If you want to be even more clever, you can use the Monad instance of the function type ((->) r) (lifting sequential function application with the same input into a monadic bind) to cut this down even more. Brevity is free in the lambda calculus.
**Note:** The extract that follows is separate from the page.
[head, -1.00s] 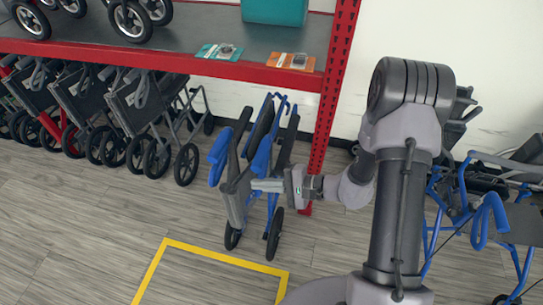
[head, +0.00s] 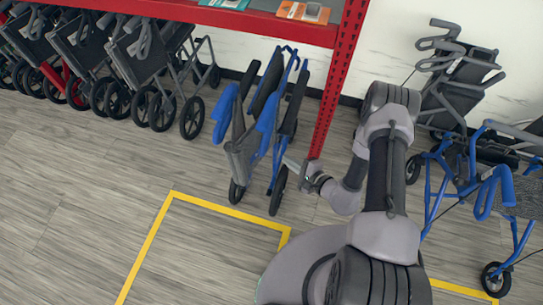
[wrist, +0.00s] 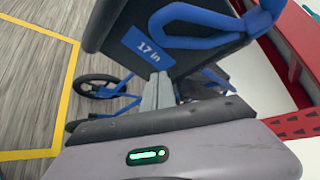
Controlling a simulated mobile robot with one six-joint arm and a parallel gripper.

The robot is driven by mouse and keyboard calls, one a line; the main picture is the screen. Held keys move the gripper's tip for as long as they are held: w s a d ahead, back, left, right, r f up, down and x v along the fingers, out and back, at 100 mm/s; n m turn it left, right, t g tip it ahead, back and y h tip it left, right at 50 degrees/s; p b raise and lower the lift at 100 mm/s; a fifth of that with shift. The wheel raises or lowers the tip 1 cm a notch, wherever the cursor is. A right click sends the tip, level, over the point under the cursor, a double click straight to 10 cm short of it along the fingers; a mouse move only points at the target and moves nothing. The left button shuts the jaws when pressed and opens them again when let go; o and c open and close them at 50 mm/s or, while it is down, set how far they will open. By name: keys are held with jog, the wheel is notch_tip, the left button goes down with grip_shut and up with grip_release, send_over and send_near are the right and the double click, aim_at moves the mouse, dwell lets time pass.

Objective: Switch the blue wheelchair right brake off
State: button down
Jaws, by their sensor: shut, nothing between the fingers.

instance Monad ((->) r) where
  (>>=) :: (r -> a) -> (a -> (r -> b)) -> (r -> b)
  g >>= f = \x -> f (g x) x 

day7Pt1' :: String -> Int
day7Pt1' = fromInput >>> ((walk >>> (const .)) >>= M.filterWithKey) >>> M.size

Really useful stuff. The Applicative instance of the function type ((->) r) additionally corresponds to the S combinator, which encapsulates the flipped version of this pattern,

instance Applicative ((->) r) where

 -- pure :: a -> ((->) r a)
 pure :: a -> (r -> a)
 pure = const

 -- (<*>) :: ((->) r) (a -> b) -> ((->) r a) -> r -> b
 (<*>) :: (r -> a -> b) -> (r -> a) -> r -> b
 (<*>) f g x = f x (g x)

Part 2 coming soon!

innerBags :: Graph -> String -> Int
innerBags g b = succ (sum $ uncurry ((*) . innerBags g) <$> (g ! b))
               
day7Pt2 :: String -> Int
day7Pt2 = fromInput >>> (pred . flip innerBags "shiny gold")
    -- pred because a shiny gold bag can't contain itself